Bu konuyla ilgili birçok rivayet vardır ancak gerçeğe en yakın olan, Süreya’nın Sezai Karakoç ile olan iddiasıdır.
Asıl soyadı Süreyya olan Cemal Süreya’nın eksik y'sinin hikayesi şöyledir;
Cemal Süreya ve Sezai Karakoç üniversitede yakın arkadaşlardır ve aynı sınıftalardır. Sınıflarında bir de ''Muazzez Akkaya'' isminde bir kız vardır. İki arkadaş gizliden gizliye Muazzez’e aşıktır.
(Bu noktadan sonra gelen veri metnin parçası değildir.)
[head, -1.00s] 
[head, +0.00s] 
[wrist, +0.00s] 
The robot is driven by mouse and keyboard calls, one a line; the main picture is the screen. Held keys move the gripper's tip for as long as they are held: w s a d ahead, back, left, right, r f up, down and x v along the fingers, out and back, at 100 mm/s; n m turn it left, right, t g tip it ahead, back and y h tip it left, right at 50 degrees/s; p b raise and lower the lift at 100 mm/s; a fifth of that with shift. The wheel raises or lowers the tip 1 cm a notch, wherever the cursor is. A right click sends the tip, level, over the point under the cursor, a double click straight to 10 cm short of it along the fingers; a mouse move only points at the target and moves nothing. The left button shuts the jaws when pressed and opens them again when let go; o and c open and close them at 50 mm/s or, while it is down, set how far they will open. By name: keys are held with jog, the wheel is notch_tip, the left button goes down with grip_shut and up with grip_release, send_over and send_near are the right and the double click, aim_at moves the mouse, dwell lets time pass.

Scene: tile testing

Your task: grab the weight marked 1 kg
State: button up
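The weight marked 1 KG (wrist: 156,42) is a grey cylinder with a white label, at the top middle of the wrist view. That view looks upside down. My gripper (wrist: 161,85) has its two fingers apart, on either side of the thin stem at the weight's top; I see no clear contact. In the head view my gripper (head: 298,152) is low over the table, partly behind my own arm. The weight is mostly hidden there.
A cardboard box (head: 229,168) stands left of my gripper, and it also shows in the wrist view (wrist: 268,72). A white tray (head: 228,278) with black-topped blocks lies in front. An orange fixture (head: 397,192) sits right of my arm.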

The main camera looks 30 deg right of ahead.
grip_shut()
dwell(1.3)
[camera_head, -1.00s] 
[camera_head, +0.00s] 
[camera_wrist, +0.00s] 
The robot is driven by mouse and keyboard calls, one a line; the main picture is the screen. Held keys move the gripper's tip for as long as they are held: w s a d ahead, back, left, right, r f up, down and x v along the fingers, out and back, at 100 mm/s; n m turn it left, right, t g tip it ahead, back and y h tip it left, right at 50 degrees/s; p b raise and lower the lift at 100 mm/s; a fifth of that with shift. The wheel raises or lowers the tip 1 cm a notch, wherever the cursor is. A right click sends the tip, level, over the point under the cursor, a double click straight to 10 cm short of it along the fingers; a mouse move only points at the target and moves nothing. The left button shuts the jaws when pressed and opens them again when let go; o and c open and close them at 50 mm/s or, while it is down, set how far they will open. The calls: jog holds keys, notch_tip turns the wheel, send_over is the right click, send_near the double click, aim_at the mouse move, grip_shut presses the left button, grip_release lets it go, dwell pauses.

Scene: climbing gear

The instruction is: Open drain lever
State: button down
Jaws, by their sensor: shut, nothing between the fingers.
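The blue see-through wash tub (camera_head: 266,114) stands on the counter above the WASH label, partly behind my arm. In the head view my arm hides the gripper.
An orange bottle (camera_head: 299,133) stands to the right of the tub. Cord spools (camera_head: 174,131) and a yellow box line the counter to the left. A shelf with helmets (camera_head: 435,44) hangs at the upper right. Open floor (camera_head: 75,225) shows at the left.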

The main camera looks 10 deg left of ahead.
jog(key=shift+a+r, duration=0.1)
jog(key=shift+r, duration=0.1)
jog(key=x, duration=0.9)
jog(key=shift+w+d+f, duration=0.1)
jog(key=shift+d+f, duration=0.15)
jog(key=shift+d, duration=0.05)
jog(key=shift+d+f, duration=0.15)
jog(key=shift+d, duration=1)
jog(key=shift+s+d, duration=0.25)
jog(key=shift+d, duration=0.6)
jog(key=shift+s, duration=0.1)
Sınıfta gün içerisinde birbirlerine Muazzez’e duydukları ilgiyi anlatarak Muazzez'e yazdıkları şiirleri birbirlerine okurlar. İki şair arasında zamanla kızışan aşk, 'ben elde ederim, sen edersin' derken 'kim elde edecek?' şeklinde iddiaya dönüşür.
İddiayı Cemal Sürey(y)a kazanırsa; Sezai Karakoç'un soyadı ''Karkoç'' olacak, Sezai Karakoç kazanırsa; Cemal Süreyya'nın soyadı “Süreya” olacaktır.
Girdikleri iddiayı Sezai Karakoç’un kazanması üzerine Cemal Süreyya, soyadındaki bir “y” harfini sildirir.
İlerleyen zamanlarda Muazzez, bir iddia sonucu Sezai Karakoç'un kendisi ile birlikte olduğunu öğrenir. Kişisel problemleri de olan muazzez bunu kaldıramaz, okulu bırakır, memleketine gider ve orada nişanlanır.
Bunu öğrenen Karakoç kahrolur ve ona ithafen Türk Edebiyatı’nın önde gelen şiirlerinden biri olan Mona Roza’yı yazar.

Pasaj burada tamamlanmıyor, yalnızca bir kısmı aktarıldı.